● **REQUEST**: Locate each line of the material that contains "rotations", then return it.
— Start —
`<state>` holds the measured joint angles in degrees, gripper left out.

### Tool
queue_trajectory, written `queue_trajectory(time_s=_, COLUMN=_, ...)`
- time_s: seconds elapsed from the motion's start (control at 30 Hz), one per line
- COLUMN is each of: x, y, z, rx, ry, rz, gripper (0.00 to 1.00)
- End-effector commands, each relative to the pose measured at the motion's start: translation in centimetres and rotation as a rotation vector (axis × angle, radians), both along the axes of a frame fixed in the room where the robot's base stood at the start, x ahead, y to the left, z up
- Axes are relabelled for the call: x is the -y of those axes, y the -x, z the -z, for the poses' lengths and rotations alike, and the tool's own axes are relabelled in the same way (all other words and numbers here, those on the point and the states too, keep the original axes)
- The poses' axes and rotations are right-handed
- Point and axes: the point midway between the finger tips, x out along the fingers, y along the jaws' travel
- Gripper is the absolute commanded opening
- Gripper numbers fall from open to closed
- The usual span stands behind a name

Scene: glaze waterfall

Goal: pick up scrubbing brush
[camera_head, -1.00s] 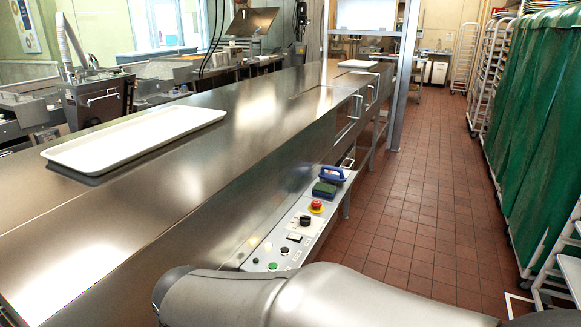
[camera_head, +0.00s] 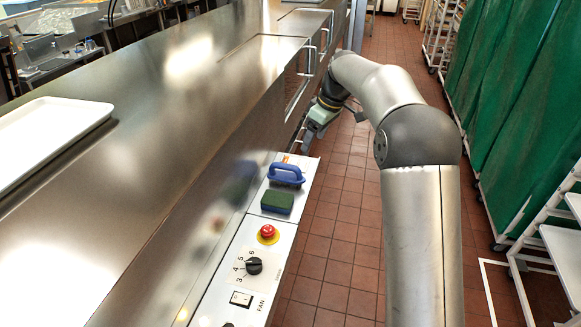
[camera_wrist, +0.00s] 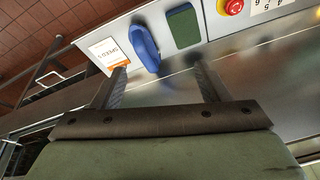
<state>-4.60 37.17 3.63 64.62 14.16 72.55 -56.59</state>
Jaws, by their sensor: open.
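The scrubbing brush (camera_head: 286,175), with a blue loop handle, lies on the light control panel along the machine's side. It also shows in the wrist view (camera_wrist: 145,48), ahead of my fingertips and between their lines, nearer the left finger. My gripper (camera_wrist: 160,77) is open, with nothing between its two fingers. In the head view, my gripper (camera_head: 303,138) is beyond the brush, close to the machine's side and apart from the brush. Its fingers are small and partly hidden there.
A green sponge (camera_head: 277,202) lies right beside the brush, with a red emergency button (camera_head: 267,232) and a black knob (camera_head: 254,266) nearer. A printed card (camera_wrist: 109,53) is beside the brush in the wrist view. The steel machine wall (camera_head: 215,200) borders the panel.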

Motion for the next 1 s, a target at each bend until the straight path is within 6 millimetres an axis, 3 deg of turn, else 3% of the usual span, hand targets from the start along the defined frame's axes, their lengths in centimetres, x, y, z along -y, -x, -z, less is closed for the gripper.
— End —
● **EXERCISE RESPONSE**:
- Axes are relabelled for the call: x is the -y of those axes, y the -x, z the -z, for the poses' lengths and rotations alike, and the tool's own axes are relabelled in the same way (all other words and numbers here, those on the point and the states too, keep the original axes)
- The poses' axes and rotations are right-handed

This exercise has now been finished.